- Written request
Pull out every line below holding the word "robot".

- Source material
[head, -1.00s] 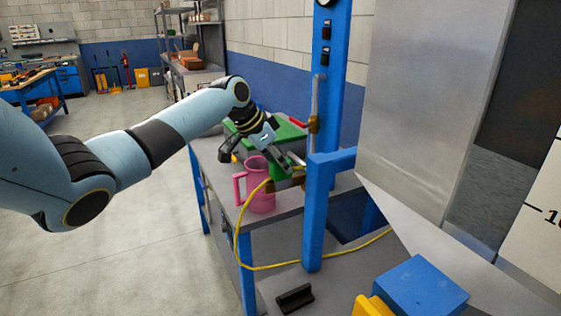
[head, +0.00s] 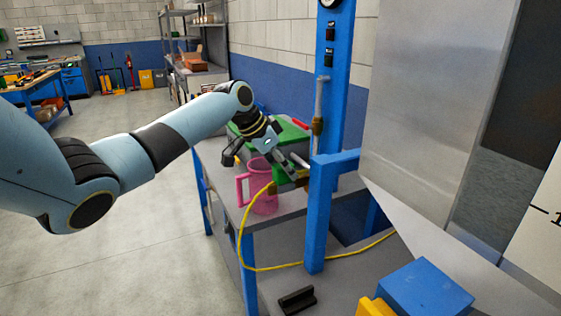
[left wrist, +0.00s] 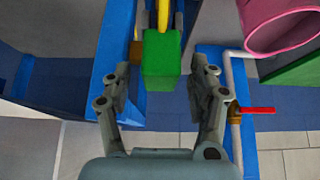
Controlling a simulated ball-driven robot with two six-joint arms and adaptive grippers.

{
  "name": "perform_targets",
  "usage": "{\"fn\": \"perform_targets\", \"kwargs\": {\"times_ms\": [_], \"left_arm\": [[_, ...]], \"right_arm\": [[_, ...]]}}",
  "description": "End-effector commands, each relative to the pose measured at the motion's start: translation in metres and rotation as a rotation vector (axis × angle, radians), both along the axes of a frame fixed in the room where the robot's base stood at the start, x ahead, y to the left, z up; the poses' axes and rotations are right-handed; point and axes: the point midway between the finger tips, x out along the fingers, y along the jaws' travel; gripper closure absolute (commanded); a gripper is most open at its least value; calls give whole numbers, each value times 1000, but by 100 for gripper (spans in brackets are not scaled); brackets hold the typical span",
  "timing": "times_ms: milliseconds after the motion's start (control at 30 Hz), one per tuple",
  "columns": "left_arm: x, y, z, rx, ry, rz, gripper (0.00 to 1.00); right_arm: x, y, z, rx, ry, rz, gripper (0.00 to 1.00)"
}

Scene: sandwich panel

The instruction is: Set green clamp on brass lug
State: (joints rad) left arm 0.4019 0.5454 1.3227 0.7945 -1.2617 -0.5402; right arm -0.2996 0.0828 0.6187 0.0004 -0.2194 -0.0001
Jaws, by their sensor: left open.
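The green clamp (left wrist: 162,60) is a green block with a yellow cable leading from it. In the left wrist view it lies between the fingers of my left gripper (left wrist: 159,80), with a gap on each side. In the head view my left gripper (head: 287,167) reaches down beside the blue post, by the clamp's end of the cable. A small brass-coloured piece (left wrist: 137,53) shows just left of the clamp; I cannot tell if it is the lug. Another brass-coloured fitting (left wrist: 235,113) sits on a pale pipe with a red handle. My right gripper is not in view.
A pink mug (head: 264,193) stands on the grey bench close to my left gripper. A green box (head: 292,135) is behind the gripper. The blue post (head: 318,215) rises on its right. The yellow cable (head: 290,267) hangs in a loop below the bench top.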

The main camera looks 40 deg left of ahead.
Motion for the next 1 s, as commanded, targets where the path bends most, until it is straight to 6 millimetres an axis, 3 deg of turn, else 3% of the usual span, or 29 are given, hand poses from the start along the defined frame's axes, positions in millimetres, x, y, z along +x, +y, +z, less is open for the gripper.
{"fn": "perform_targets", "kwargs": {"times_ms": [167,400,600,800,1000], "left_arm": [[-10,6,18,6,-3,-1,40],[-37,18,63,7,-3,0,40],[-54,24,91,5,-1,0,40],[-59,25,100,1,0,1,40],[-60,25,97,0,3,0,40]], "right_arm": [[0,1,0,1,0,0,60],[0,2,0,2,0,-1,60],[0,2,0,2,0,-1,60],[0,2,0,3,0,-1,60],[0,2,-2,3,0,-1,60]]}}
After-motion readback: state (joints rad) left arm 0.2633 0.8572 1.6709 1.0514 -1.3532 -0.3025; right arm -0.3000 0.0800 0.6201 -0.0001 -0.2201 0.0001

- The solution
Controlling a simulated ball-driven robot with two six-joint arms and adaptive grippers.
  "description": "End-effector commands, each relative to the pose measured at the motion's start: translation in metres and rotation as a rotation vector (axis × angle, radians), both along the axes of a frame fixed in the room where the robot's base stood at the start, x ahead, y to the left, z up; the poses' axes and rotations are right-handed; point and axes: the point midway between the finger tips, x out along the fingers, y along the jaws' travel; gripper closure absolute (commanded); a gripper is most open at its least value; calls give whole numbers, each value times 1000, but by 100 for gripper (spans in brackets are not scaled); brackets hold the typical span",

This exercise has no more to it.